The funniest thing was the phone calls. At seven o'clock in the morning, the boys would start calling home and saying, "Listen, I got held up. I'll be home in a little while." At nine o'clock, they'd be calling the office to say they got held up at home. At noon, they'd be calling the office to say they were involved in a deal away down in the business district. Then they'd start banging on the table and you'd hear them say, "Well, no you can't call me because there's a lot of noise and I can't hear you. There's a construction project going on!"
There was one fellow who used to play with us in New York who was up in Maine on a business trip. He telephones one afternoon and said, "What are you doing?" I told him we were going to play cards, and he said, "Really? I'd like to be there." So I said, "Well, I hope you don't try to come in from Maine." And he snapped, "What do you think I am, nuts?" So he showed up for the game. When he called from the airport, he said, "Don't tell my wife I'm back in town. She'll kill me if she finds out I came in and didn't call home!" He played cards all night, got back on a plane and returned to Maine in the morning. Nobody but us ever knew he was in town.

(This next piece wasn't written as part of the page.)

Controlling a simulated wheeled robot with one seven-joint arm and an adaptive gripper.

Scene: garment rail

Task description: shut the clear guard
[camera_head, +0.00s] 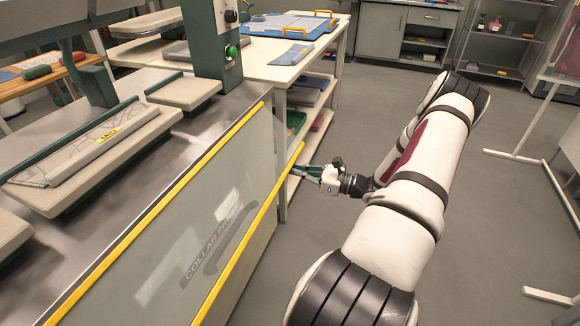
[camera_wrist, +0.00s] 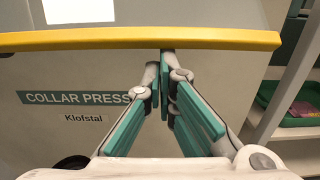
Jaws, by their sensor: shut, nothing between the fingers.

COLEMAN: I take it you don't hold to time limits?
KOVACS: Not often, but we should. Many times I've been in games where I was way ahead and the game continued. Then, when I was away behind, somebody said, "This is my last round," and I had no chance to recoup. If I'd known the last round was coming up I wouldn't have stayed in as many times. A firm time limit makes a better game.

COLEMAN: Any tips for novices?
KOVACS: Just one: don't attempt to sit in with any strange group you think has played together for a long time. You just can't walk cold into a group of people who play a good mathematical game and expect to win. It's absolutely impossible.

COLEMAN: About that cigar of yours. Does it ease you through a long night of poker?
KOVACS: No. It just helps when I turn over my hand. They can't see through the smoke. I say, "Four aces," -- and quickly mix everything up.